What the task requires
Repeat each line word for word.
=-=-=-=-=
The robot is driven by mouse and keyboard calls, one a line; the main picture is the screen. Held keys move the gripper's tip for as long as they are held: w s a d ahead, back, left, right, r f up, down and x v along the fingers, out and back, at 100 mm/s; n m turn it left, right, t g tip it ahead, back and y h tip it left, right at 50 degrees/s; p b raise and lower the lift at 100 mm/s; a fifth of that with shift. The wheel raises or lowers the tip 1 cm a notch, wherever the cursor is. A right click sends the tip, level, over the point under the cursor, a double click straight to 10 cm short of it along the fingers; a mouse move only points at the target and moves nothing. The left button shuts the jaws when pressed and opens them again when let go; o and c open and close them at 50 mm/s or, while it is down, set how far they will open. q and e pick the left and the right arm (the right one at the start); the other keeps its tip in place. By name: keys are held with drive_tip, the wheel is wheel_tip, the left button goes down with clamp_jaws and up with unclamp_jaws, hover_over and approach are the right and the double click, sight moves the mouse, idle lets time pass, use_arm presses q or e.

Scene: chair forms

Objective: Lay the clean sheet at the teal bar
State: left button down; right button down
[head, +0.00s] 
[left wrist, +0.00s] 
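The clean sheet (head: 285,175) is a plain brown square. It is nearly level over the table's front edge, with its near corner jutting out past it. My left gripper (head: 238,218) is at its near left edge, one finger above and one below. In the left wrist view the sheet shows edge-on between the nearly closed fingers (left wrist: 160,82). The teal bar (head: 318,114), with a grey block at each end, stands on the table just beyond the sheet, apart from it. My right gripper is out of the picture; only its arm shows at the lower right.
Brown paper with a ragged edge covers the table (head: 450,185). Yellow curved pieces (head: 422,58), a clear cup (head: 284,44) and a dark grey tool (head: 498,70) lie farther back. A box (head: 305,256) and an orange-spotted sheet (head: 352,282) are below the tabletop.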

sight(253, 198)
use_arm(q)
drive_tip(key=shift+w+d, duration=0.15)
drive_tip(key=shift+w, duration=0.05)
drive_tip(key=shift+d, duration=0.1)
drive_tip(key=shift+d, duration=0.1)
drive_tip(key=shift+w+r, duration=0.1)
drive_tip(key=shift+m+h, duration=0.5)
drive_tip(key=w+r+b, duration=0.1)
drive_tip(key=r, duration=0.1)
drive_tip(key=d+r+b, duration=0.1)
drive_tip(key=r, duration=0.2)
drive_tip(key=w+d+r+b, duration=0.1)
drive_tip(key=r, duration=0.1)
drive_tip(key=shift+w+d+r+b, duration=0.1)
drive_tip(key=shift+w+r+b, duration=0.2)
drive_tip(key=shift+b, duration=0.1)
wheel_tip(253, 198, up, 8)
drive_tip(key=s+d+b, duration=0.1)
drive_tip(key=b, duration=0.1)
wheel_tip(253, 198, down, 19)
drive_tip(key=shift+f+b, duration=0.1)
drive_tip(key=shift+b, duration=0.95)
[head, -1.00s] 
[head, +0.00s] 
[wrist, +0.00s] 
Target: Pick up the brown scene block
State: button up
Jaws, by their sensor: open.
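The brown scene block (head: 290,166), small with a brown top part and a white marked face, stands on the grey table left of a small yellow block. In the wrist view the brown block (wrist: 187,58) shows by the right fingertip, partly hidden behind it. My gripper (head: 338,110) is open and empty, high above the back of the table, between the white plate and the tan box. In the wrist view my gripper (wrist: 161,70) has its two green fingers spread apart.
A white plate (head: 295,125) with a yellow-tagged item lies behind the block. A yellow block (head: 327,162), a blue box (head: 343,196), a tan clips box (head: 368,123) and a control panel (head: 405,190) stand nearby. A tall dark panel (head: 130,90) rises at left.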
=-=-=-=-=
Exercise response
The robot is driven by mouse and keyboard calls, one a line; the main picture is the screen. Held keys move the gripper's tip for as long as they are held: w s a d ahead, back, left, right, r f up, down and x v along the fingers, out and back, at 100 mm/s; n m turn it left, right, t g tip it ahead, back and y h tip it left, right at 50 degrees/s; p b raise and lower the lift at 100 mm/s; a fifth of that with shift. The wheel raises or lowers the tip 1 cm a notch, wherever the cursor is. A right click sends the tip, level, over the point under the cursor, a double click straight to 10 cm short of it along the fingers; a mouse move only points at the target and moves nothing. The left button shuts the jaws when pressed and opens them again when let go; o and c open and close them at 50 mm/s or, while it is down, set how far they will open. q and e pick the left and the right arm (the right one at the start); the other keeps its tip in place. By name: keys are held with drive_tip, the wheel is wheel_tip, the left button goes down with clamp_jaws and up with unclamp_jaws, hover_over and approach are the right and the double click, sight moves the mouse, idle lets time pass, use_arm presses q or e.

Scene: chair forms

Objective: Lay the clean sheet at the teal bar
State: left button down; right button down
[head, +0.00s] 
[left wrist, +0.00s] 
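The clean sheet (head: 285,175) is a plain brown square. It is nearly level over the table's front edge, with its near corner jutting out past it. My left gripper (head: 238,218) is at its near left edge, one finger above and one below. In the left wrist view the sheet shows edge-on between the nearly closed fingers (left wrist: 160,82). The teal bar (head: 318,114), with a grey block at each end, stands on the table just beyond the sheet, apart from it. My right gripper is out of the picture; only its arm shows at the lower right.
Brown paper with a ragged edge covers the table (head: 450,185). Yellow curved pieces (head: 422,58), a clear cup (head: 284,44) and a dark grey tool (head: 498,70) lie farther back. A box (head: 305,256) and an orange-spotted sheet (head: 352,282) are below the tabletop.

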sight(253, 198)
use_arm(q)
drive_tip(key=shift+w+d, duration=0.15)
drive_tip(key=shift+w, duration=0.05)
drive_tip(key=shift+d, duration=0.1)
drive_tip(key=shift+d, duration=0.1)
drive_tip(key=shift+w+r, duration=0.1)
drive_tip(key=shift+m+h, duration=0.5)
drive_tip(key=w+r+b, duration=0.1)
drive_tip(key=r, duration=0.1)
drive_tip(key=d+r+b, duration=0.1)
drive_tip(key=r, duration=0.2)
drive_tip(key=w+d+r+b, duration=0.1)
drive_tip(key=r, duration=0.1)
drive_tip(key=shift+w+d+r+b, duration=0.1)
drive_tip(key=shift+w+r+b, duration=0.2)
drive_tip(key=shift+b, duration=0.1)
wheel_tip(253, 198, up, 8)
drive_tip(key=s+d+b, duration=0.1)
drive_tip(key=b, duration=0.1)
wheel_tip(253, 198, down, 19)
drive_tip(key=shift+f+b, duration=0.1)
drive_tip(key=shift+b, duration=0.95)
[head, -1.00s] 
[head, +0.00s] 
[wrist, +0.00s] 
Target: Pick up the brown scene block
State: button up
Jaws, by their sensor: open.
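The brown scene block (head: 290,166), small with a brown top part and a white marked face, stands on the grey table left of a small yellow block. In the wrist view the brown block (wrist: 187,58) shows by the right fingertip, partly hidden behind it. My gripper (head: 338,110) is open and empty, high above the back of the table, between the white plate and the tan box. In the wrist view my gripper (wrist: 161,70) has its two green fingers spread apart.
A white plate (head: 295,125) with a yellow-tagged item lies behind the block. A yellow block (head: 327,162), a blue box (head: 343,196), a tan clips box (head: 368,123) and a control panel (head: 405,190) stand nearby. A tall dark panel (head: 130,90) rises at left.

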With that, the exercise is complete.